** start of Available data **
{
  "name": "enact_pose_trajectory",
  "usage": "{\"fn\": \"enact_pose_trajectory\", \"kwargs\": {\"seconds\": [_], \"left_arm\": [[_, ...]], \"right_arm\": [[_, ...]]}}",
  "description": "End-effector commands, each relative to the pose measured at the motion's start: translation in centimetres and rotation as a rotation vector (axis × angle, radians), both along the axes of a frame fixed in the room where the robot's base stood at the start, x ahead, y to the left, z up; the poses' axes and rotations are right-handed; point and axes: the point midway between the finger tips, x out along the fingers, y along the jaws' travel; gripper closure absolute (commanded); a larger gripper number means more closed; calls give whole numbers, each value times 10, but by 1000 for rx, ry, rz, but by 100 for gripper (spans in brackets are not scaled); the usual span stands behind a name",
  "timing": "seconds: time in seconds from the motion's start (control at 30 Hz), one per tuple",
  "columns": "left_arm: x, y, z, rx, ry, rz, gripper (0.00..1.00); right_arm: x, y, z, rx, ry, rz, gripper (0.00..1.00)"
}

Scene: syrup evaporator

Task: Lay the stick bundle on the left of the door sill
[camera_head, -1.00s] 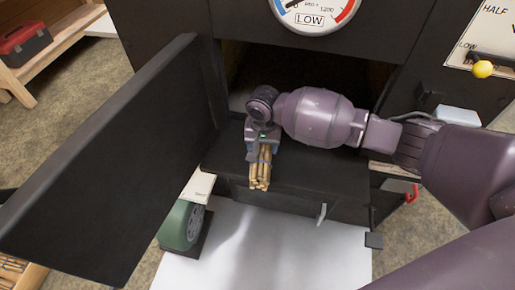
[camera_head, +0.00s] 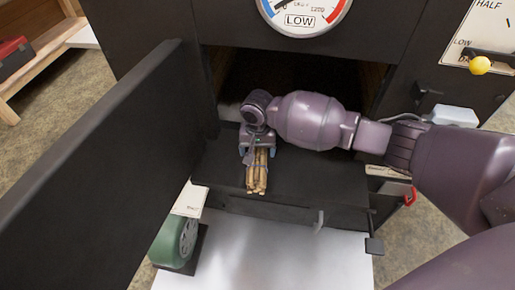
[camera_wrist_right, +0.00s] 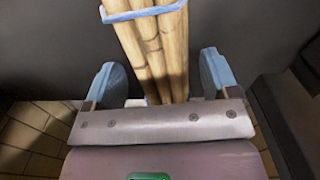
** end of Available data **
• _Short problem_: Copy out all the data without changing anything, and drop the pictures.

• _Answer_:
{
  "name": "enact_pose_trajectory",
  "usage": "{\"fn\": \"enact_pose_trajectory\", \"kwargs\": {\"seconds\": [_], \"left_arm\": [[_, ...]], \"right_arm\": [[_, ...]]}}",
  "description": "End-effector commands, each relative to the pose measured at the motion's start: translation in centimetres and rotation as a rotation vector (axis × angle, radians), both along the axes of a frame fixed in the room where the robot's base stood at the start, x ahead, y to the left, z up; the poses' axes and rotations are right-handed; point and axes: the point midway between the finger tips, x out along the fingers, y along the jaws' travel; gripper closure absolute (commanded); a larger gripper number means more closed; calls give whole numbers, each value times 10, but by 1000 for rx, ry, rz, but by 100 for gripper (spans in brackets are not scaled); the usual span stands behind a name",
  "timing": "seconds: time in seconds from the motion's start (control at 30 Hz), one per tuple",
  "columns": "left_arm: x, y, z, rx, ry, rz, gripper (0.00..1.00); right_arm: x, y, z, rx, ry, rz, gripper (0.00..1.00)"
}

Scene: syrup evaporator

Task: Lay the stick bundle on the left of the door sill
[camera_head, -1.00s] 
[camera_head, +0.00s] 
[camera_wrist_right, +0.00s] 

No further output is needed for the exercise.